***** Collected material *****
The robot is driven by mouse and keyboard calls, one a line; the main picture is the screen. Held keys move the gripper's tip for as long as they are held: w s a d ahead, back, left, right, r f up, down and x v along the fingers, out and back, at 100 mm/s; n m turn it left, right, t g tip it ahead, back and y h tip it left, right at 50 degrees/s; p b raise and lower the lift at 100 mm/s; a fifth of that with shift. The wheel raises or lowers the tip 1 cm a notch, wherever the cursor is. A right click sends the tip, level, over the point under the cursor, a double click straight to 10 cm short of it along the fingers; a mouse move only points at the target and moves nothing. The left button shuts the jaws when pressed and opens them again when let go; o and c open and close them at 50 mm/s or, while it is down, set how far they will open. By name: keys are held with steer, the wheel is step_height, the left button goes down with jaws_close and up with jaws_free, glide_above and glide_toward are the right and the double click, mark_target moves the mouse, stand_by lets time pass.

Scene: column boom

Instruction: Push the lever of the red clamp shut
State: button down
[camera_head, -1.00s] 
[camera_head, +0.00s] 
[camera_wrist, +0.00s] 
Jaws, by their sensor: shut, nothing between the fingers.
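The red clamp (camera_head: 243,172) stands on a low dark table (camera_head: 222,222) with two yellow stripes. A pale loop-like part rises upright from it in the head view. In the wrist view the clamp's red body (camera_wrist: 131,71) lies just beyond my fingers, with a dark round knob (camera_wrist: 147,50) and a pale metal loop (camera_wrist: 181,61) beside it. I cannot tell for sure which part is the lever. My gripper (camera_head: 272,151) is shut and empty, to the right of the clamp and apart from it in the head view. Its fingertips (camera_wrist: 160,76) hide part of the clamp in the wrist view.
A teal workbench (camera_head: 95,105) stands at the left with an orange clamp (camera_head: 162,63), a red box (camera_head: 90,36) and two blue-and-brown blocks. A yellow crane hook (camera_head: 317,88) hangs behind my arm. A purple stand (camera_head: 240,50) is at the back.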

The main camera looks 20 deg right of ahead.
*****
Given task → Reproduce, please, the lines of the material from its first line down to the line containing "State: button down", keeping both ends and nothing beyond them.

Result below →
The robot is driven by mouse and keyboard calls, one a line; the main picture is the screen. Held keys move the gripper's tip for as long as they are held: w s a d ahead, back, left, right, r f up, down and x v along the fingers, out and back, at 100 mm/s; n m turn it left, right, t g tip it ahead, back and y h tip it left, right at 50 degrees/s; p b raise and lower the lift at 100 mm/s; a fifth of that with shift. The wheel raises or lowers the tip 1 cm a notch, wherever the cursor is. A right click sends the tip, level, over the point under the cursor, a double click straight to 10 cm short of it along the fingers; a mouse move only points at the target and moves nothing. The left button shuts the jaws when pressed and opens them again when let go; o and c open and close them at 50 mm/s or, while it is down, set how far they will open. By name: keys are held with steer, the wheel is step_height, the left button goes down with jaws_close and up with jaws_free, glide_above and glide_toward are the right and the double click, mark_target moves the mouse, stand_by lets time pass.

Scene: column boom

Instruction: Push the lever of the red clamp shut
State: button down

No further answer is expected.